▶ **Instruction**:
Repeat exactly the lines from the one containing "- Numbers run" through the one containing "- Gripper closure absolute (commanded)", both lines included, please, without any other lines.

--- start Exercise material ---

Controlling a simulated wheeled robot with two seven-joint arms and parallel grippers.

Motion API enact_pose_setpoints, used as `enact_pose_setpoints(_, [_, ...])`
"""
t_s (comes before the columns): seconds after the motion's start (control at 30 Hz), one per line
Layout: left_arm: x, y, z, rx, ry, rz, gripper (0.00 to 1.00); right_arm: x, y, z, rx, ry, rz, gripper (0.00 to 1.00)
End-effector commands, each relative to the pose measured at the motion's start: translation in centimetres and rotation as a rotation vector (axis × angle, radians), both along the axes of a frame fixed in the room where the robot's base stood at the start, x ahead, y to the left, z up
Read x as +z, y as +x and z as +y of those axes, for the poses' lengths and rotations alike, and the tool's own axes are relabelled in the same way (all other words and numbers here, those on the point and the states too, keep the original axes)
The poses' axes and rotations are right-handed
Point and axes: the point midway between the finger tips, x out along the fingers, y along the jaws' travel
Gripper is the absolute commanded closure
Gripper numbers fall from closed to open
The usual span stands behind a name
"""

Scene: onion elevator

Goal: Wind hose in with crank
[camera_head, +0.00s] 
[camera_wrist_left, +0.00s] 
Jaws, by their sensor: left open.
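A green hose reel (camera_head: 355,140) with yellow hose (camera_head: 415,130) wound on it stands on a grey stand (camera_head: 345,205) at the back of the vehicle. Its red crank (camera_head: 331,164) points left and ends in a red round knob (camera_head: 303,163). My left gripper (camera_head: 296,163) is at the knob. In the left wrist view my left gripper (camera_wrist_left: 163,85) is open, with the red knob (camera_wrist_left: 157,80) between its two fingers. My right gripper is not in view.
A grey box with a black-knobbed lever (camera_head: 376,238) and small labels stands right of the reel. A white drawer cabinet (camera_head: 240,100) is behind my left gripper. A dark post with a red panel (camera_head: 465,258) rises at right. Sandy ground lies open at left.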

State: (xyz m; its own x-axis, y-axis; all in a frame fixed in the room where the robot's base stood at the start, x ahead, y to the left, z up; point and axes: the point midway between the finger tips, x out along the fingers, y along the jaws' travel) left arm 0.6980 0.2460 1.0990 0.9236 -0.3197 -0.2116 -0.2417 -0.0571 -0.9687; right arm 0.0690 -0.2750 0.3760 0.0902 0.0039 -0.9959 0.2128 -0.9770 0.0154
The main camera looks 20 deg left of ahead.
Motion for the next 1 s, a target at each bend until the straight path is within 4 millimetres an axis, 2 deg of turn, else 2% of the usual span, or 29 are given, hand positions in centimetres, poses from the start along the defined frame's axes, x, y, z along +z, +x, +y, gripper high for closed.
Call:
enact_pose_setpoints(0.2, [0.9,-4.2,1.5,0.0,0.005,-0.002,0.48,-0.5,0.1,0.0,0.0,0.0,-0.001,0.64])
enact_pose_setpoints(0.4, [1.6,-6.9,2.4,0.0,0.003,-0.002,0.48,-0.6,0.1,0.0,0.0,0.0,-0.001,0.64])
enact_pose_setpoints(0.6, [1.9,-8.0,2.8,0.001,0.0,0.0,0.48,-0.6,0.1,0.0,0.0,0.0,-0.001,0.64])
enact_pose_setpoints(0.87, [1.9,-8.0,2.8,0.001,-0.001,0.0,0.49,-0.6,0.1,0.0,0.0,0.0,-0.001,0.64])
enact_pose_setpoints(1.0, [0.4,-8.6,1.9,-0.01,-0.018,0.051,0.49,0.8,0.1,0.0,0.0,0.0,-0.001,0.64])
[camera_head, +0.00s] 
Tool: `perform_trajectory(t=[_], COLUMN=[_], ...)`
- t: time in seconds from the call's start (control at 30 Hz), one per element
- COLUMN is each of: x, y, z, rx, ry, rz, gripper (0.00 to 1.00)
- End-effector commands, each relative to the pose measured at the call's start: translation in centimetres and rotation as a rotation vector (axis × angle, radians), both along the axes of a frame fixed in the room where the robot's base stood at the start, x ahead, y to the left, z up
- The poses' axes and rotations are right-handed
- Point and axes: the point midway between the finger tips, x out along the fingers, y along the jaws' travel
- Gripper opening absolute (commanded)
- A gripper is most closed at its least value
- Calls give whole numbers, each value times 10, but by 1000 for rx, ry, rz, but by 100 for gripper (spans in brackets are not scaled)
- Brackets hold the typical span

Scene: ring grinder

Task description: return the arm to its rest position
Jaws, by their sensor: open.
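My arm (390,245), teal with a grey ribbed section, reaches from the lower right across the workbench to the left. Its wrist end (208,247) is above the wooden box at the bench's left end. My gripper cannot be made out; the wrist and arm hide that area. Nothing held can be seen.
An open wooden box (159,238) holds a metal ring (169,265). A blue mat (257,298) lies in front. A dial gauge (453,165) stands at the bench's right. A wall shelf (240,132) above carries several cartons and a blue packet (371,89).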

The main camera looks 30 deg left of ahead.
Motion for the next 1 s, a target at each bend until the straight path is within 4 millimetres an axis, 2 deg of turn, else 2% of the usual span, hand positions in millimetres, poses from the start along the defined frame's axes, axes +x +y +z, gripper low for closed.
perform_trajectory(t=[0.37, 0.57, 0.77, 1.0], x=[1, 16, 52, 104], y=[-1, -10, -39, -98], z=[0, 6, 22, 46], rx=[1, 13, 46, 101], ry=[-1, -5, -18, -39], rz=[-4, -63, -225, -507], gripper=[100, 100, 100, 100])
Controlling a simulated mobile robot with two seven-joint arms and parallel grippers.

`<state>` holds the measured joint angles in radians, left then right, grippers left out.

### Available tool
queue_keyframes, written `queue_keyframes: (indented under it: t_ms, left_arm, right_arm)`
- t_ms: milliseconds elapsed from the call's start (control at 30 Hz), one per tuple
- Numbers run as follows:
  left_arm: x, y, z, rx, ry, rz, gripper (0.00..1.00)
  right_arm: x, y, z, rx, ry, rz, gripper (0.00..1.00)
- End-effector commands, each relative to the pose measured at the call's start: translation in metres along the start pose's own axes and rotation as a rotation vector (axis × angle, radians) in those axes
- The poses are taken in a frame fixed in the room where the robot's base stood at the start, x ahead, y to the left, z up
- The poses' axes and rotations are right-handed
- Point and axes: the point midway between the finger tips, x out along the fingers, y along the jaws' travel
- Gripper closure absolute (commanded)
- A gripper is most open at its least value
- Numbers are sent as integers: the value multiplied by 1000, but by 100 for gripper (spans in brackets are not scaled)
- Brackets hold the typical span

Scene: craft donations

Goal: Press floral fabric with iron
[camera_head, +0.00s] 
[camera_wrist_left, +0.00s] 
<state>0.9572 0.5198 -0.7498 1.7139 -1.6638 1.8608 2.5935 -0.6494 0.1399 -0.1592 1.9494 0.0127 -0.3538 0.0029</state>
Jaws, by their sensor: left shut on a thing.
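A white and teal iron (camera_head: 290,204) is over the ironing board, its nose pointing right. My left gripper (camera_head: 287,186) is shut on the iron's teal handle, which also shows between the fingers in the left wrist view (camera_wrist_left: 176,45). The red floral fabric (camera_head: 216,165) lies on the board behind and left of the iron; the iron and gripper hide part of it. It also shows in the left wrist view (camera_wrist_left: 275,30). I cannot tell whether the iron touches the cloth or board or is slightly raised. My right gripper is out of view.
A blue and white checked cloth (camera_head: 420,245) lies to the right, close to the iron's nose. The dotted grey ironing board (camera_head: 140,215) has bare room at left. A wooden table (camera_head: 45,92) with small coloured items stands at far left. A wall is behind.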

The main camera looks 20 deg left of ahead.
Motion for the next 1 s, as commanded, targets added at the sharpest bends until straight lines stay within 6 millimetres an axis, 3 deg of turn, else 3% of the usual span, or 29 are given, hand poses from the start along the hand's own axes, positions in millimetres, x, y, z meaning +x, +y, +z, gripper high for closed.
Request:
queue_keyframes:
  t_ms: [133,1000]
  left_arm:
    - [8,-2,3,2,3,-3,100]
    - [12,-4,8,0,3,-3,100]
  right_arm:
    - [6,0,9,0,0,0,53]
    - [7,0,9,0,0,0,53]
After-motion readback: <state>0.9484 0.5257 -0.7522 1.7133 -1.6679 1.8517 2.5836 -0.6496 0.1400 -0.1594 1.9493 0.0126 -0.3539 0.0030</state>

--- end Exercise material ---

▶ **The completed task**:
- Numbers run as follows:
  left_arm: x, y, z, rx, ry, rz, gripper (0.00..1.00)
  right_arm: x, y, z, rx, ry, rz, gripper (0.00..1.00)
- End-effector commands, each relative to the pose measured at the call's start: translation in metres along the start pose's own axes and rotation as a rotation vector (axis × angle, radians) in those axes
- The poses are taken in a frame fixed in the room where the robot's base stood at the start, x ahead, y to the left, z up
- The poses' axes and rotations are right-handed
- Point and axes: the point midway between the finger tips, x out along the fingers, y along the jaws' travel
- Gripper closure absolute (commanded)

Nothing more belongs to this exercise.